Forninhos no Séc. XIX

Já sabem que a freguesia é composta por duas povoações: Forninhos e Valagotes e que a povoação mais habitada da freguesia, que é Forninhos, divide-se em dois lugares: Lameira Lugar. Já aqui abordámos esta matéria em textos anteriores, mas somos "obrigados" a voltar a ela, na sequência do artigo de João Nunes no n.º 18 da Revista de História da Sociedade e da Cultura, em que "é possível entrever uma realidade que tem sido pouco estudada e por isso, ou talvez por isso, objecto de generalizações e simplificações que acabam por ser redutoras da realidade".
É sobre os espaços populacionais em meados do século XIX que falaremos hoje, "sendo o Lugar e a Lameira os mais densamente habitados...Lages e Outeiro eram igualmente espaços habitacionais, a despeito de serem habitados por um número inferior de habitantes quando comparados com os restantes". 

Lameira antiga


"Entre 1675 e 1864 a população duplicou (à entrada do último quartel do século XVII, contavam-se apenas 215 pessoas, sendo que em 1864 já eram 451 habitantes). 
Em inícios da década de 1860, o grosso da população ativa de Forninhos, vivia da prática agrícola: 70% dos individuos eram jornaleiros, lavradores, seareiros ou proprietários. Os restantes, cerca de 1/3 dedicavam-se a diversos ofícios profissões.
Os lavradores eram, maioritariamente, do género masculino e oriundos de famílias de lavradores.
O trabalho à jorna era exercitado, quer por homens, quer por mulheres. Também a categoria proprietários acabava por ser indistinta no que se refere ao género. José Fernandes de Figueiredo e Escolástica Moreira, que habitavam na Lameira, eram considerados proprietários.
Quanto aos ofícios alguns eram desempenhados por homens, caso dos carpinteiros, ferreiros, sapateiros ou alfaiates, sendo os ofícios ligados à fiação (fiadeiras e tecedeiras) ou à costura desempenhados exclusivamente por mulheres.
Algumas actividades eram desempenhadas indistintivamente por homens e mulheres, caso dos seareiros, moleiros e taberneiros. Por exemplo, num registo de batismo de 1862 refere-se que a Madrinha era Maria de Albuquerque, taberneira. 
Refira-se que as tabernas da localidade eram locais sombrios e pouco higiénicos. 
O maior etnógrafo e antropólogo português, Leite de Vasconcelos, que percorreu o país de uma ponta à outra, em 1896, descreve a "casa da venda" de Forninhos, como uma "escura espelunca onde ninguém veria nada". Era constituída pela venda e por uma "quintã pegada à casa, recinto descoberto correspondente exactamente aos páteos ou pátios da Extremadura" (Vasconcelos 1927: 132).

Os grupos sociais

Os grupos sociais estavam distribuídos pelos espaços habitacionais de forma particular. 
No Lugar: vivia um número considerável de jornaleiros (em treze indivíduos que habitavam este núcleo populacional, nove eram jornaleiros). 
Na Lameira:  estavam sediados, regra geral, as famílias de proprietários e lavradores (num grupo constituídos por seis pessoas que viviam no local, quatro pertenciam a estas categorias). 
Curiosamente ainda hoje é possível entrever a distribuição dos grupos sociais pela dimensão das casas tradicionais na localidade. As de maior dimensão estão sobretudo concentradas na Lameira, sendo as habitações do Lugar mais pobres.
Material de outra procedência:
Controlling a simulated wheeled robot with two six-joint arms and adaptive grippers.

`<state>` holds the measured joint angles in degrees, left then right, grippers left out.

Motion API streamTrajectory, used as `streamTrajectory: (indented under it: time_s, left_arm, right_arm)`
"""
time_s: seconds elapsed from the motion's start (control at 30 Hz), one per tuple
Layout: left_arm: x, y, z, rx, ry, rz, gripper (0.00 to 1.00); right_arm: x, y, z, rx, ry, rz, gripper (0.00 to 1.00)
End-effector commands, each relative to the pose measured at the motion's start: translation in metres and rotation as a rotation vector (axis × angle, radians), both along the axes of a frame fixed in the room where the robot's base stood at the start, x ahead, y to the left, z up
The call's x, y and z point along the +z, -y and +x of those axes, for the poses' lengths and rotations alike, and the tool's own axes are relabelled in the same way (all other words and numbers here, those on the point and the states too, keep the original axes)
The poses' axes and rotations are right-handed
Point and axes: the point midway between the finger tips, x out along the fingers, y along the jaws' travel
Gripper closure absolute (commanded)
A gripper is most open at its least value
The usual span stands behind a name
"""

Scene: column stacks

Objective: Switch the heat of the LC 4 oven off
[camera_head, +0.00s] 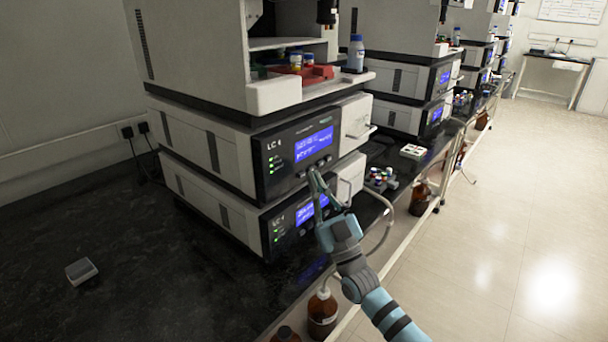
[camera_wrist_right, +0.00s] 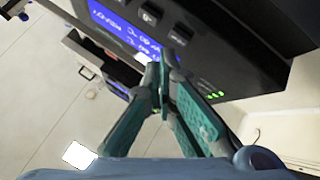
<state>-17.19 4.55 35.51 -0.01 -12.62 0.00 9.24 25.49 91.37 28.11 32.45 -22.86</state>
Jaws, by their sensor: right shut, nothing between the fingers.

Os proprietários estavam na cúspide da hierarquia. A forma como eram tratados, com particular deferência, espelha a importância que detinham no seio da comunidade. A utilização do epíteto "dona" estava reservada ao género feminimo desta categoria. Em inícios da década de 1860, a proprieária Escolástica Moreira era tratada desta forma (ADG, Paróquia de Forninhos, Baptismos, II-A-1.2 Cx 8, fl. 33v-34).

Os lavradores e os seareiros ocupavam os lugares intermédios da sociedade local. Pertenciam a diversas famílias, por exemplo, Marques, Almeida, Cardoso. O património que detinham era constituído por imóveis e propriedades fundiárias.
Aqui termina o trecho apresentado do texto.